There was some uncertainty as to how Kevin Gausman would fare in his return to the American League East, where his career began with Baltimore in 2013.

He debuted as a top prospect only a year after being selected fourth overall out of LSU, but endured an uneven five-and-a-half years with the Orioles, hampered by the smaller parks and strong lineups of the division.

After signing with the San Francisco Giants in 2020, he became a different pitcher, compiling a 3.00 ERA and raising his strikeout rate in 251 innings over two seasons. He earned the first down-ballot Cy Young votes of his career in 2021, and that allowed him to cash in on the free-agent market: Gausman signed a five-year, $110-million contract with the Toronto Blue Jays right before the lockout was imposed.

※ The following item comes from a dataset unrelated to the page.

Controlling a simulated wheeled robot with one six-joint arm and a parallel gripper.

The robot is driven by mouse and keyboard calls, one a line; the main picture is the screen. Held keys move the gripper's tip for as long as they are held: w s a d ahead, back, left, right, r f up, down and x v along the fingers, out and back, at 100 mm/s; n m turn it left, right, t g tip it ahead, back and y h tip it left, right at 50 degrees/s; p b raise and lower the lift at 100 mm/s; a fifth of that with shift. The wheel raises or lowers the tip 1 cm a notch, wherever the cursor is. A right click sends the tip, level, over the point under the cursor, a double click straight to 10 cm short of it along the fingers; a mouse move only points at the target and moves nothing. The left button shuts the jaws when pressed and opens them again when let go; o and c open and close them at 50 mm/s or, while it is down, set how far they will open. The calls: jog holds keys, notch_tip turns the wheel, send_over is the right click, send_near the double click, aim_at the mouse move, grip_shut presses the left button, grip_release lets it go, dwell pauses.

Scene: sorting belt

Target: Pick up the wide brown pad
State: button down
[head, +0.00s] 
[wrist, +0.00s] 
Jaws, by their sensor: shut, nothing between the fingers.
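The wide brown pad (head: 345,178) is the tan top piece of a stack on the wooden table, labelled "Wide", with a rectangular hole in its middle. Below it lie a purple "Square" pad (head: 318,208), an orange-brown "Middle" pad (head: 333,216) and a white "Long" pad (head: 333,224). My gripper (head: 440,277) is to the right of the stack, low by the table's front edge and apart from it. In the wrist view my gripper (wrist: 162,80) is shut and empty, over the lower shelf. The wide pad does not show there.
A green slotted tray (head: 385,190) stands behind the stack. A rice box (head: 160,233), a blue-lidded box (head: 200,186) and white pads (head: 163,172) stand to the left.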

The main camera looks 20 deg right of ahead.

But that success came in a different league, in larger ballparks, and often against lineups where the pitcher batted. How much of those gains would transfer to the AL East? And could Gausman fill the void left by Robbie Ray, who dazzled in 193 innings last season to win the AL Cy Young Award?

The early answers are: Many, and Robbie Ray who?

What's remarkable about Gausman this season is not just that he's been good in a division where it's terrifying to see a fly ball hit in the air, but that he's gotten better. Entering play Thursday, Gausman led the majors in pitching WAR (2.2), FIP (0.78), and strikeout-to-walk ratio (46-to-1).

How is Gausman doing it? With a new pitch, and a new focus.

Gausman's turnaround story begins in the sun-soaked bullpens of the Giants' spring-training complex in Scottsdale, Arizona, before camps were shut down in March 2020.

He arrived there on a one-year deal, after posting a 5.72 ERA in 2019, splitting time between Atlanta and Cincinnati after being claimed off waivers in August. He was essentially a two-pitch pitcher, throwing a fastball and his signature split-changeup. He tossed in an occasional breaking ball.